[EXERCISE DESCRIPTION] Repeat the whole listing exactly.

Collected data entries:
--------------------------------------------------

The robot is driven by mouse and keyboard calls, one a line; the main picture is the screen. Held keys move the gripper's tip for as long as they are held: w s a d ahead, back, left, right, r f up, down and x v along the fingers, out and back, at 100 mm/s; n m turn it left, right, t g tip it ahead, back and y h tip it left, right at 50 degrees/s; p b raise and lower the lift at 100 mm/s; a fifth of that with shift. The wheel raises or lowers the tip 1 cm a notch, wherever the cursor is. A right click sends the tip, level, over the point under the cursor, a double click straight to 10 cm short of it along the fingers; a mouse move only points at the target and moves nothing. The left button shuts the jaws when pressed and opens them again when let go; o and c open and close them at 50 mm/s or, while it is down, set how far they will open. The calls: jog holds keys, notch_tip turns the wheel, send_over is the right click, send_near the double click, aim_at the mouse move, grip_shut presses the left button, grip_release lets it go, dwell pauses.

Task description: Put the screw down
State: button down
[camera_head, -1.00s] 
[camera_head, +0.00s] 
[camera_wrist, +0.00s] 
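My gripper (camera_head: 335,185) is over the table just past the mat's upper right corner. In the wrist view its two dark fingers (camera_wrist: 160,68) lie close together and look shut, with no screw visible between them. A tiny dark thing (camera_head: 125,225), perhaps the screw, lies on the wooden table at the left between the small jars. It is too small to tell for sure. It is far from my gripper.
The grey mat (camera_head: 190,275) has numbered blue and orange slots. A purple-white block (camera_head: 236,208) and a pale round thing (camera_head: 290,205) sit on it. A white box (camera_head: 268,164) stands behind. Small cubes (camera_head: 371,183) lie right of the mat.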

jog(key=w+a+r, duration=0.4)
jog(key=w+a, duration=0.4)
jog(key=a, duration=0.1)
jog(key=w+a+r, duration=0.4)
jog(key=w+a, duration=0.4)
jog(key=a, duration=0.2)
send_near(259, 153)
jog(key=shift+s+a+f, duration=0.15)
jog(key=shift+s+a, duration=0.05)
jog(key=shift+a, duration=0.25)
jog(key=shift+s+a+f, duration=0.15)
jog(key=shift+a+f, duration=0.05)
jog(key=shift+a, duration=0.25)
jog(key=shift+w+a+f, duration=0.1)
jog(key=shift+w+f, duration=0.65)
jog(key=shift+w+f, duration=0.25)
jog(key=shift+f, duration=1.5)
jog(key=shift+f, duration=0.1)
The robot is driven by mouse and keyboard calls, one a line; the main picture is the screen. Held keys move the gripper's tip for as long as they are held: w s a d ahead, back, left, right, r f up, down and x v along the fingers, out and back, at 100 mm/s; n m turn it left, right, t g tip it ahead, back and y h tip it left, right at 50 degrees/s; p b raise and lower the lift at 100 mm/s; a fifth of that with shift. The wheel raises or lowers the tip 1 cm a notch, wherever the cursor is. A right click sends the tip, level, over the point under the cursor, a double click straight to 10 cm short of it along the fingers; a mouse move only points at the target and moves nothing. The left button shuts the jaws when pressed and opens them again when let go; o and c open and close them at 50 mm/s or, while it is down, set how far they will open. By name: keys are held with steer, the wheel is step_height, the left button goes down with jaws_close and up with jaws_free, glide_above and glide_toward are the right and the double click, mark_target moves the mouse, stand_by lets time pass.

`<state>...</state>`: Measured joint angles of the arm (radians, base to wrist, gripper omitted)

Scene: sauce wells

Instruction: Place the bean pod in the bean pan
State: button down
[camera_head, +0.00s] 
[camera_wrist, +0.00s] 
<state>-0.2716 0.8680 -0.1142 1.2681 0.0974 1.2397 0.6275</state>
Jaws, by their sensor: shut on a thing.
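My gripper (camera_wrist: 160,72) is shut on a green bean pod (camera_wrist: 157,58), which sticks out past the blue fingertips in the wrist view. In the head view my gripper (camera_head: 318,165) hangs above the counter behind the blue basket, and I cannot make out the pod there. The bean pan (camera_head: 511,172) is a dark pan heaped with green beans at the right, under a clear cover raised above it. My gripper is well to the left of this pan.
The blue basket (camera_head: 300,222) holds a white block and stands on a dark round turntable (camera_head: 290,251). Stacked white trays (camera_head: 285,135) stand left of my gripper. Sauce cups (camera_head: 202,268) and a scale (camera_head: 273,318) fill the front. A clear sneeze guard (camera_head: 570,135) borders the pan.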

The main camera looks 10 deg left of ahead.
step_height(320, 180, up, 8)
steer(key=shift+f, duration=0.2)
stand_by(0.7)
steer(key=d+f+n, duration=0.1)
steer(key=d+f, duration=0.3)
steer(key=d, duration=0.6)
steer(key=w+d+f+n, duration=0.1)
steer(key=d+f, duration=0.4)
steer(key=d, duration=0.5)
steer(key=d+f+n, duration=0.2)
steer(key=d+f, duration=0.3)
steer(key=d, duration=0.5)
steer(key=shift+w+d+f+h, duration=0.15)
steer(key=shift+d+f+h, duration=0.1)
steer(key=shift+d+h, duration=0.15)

--------------------------------------------------

[SOLUTION FOR THIS EXERCISE]
The robot is driven by mouse and keyboard calls, one a line; the main picture is the screen. Held keys move the gripper's tip for as long as they are held: w s a d ahead, back, left, right, r f up, down and x v along the fingers, out and back, at 100 mm/s; n m turn it left, right, t g tip it ahead, back and y h tip it left, right at 50 degrees/s; p b raise and lower the lift at 100 mm/s; a fifth of that with shift. The wheel raises or lowers the tip 1 cm a notch, wherever the cursor is. A right click sends the tip, level, over the point under the cursor, a double click straight to 10 cm short of it along the fingers; a mouse move only points at the target and moves nothing. The left button shuts the jaws when pressed and opens them again when let go; o and c open and close them at 50 mm/s or, while it is down, set how far they will open. The calls: jog holds keys, notch_tip turns the wheel, send_over is the right click, send_near the double click, aim_at the mouse move, grip_shut presses the left button, grip_release lets it go, dwell pauses.

Task description: Put the screw down
State: button down
[camera_head, -1.00s] 
[camera_head, +0.00s] 
[camera_wrist, +0.00s] 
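My gripper (camera_head: 335,185) is over the table just past the mat's upper right corner. In the wrist view its two dark fingers (camera_wrist: 160,68) lie close together and look shut, with no screw visible between them. A tiny dark thing (camera_head: 125,225), perhaps the screw, lies on the wooden table at the left between the small jars. It is too small to tell for sure. It is far from my gripper.
The grey mat (camera_head: 190,275) has numbered blue and orange slots. A purple-white block (camera_head: 236,208) and a pale round thing (camera_head: 290,205) sit on it. A white box (camera_head: 268,164) stands behind. Small cubes (camera_head: 371,183) lie right of the mat.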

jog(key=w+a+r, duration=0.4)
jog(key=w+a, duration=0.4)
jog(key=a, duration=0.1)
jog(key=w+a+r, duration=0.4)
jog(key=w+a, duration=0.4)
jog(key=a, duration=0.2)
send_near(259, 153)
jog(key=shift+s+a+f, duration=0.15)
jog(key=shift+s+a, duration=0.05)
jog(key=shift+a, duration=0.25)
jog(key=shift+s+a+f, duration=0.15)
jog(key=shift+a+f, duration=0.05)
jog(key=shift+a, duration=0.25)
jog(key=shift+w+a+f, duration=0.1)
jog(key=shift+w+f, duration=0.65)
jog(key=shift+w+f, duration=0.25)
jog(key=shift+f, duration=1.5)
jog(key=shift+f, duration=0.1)
The robot is driven by mouse and keyboard calls, one a line; the main picture is the screen. Held keys move the gripper's tip for as long as they are held: w s a d ahead, back, left, right, r f up, down and x v along the fingers, out and back, at 100 mm/s; n m turn it left, right, t g tip it ahead, back and y h tip it left, right at 50 degrees/s; p b raise and lower the lift at 100 mm/s; a fifth of that with shift. The wheel raises or lowers the tip 1 cm a notch, wherever the cursor is. A right click sends the tip, level, over the point under the cursor, a double click straight to 10 cm short of it along the fingers; a mouse move only points at the target and moves nothing. The left button shuts the jaws when pressed and opens them again when let go; o and c open and close them at 50 mm/s or, while it is down, set how far they will open. By name: keys are held with steer, the wheel is step_height, the left button goes down with jaws_close and up with jaws_free, glide_above and glide_toward are the right and the double click, mark_target moves the mouse, stand_by lets time pass.

`<state>...</state>`: Measured joint angles of the arm (radians, base to wrist, gripper omitted)

Scene: sauce wells

Instruction: Place the bean pod in the bean pan
State: button down
[camera_head, +0.00s] 
[camera_wrist, +0.00s] 
<state>-0.2716 0.8680 -0.1142 1.2681 0.0974 1.2397 0.6275</state>
Jaws, by their sensor: shut on a thing.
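My gripper (camera_wrist: 160,72) is shut on a green bean pod (camera_wrist: 157,58), which sticks out past the blue fingertips in the wrist view. In the head view my gripper (camera_head: 318,165) hangs above the counter behind the blue basket, and I cannot make out the pod there. The bean pan (camera_head: 511,172) is a dark pan heaped with green beans at the right, under a clear cover raised above it. My gripper is well to the left of this pan.
The blue basket (camera_head: 300,222) holds a white block and stands on a dark round turntable (camera_head: 290,251). Stacked white trays (camera_head: 285,135) stand left of my gripper. Sauce cups (camera_head: 202,268) and a scale (camera_head: 273,318) fill the front. A clear sneeze guard (camera_head: 570,135) borders the pan.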

The main camera looks 10 deg left of ahead.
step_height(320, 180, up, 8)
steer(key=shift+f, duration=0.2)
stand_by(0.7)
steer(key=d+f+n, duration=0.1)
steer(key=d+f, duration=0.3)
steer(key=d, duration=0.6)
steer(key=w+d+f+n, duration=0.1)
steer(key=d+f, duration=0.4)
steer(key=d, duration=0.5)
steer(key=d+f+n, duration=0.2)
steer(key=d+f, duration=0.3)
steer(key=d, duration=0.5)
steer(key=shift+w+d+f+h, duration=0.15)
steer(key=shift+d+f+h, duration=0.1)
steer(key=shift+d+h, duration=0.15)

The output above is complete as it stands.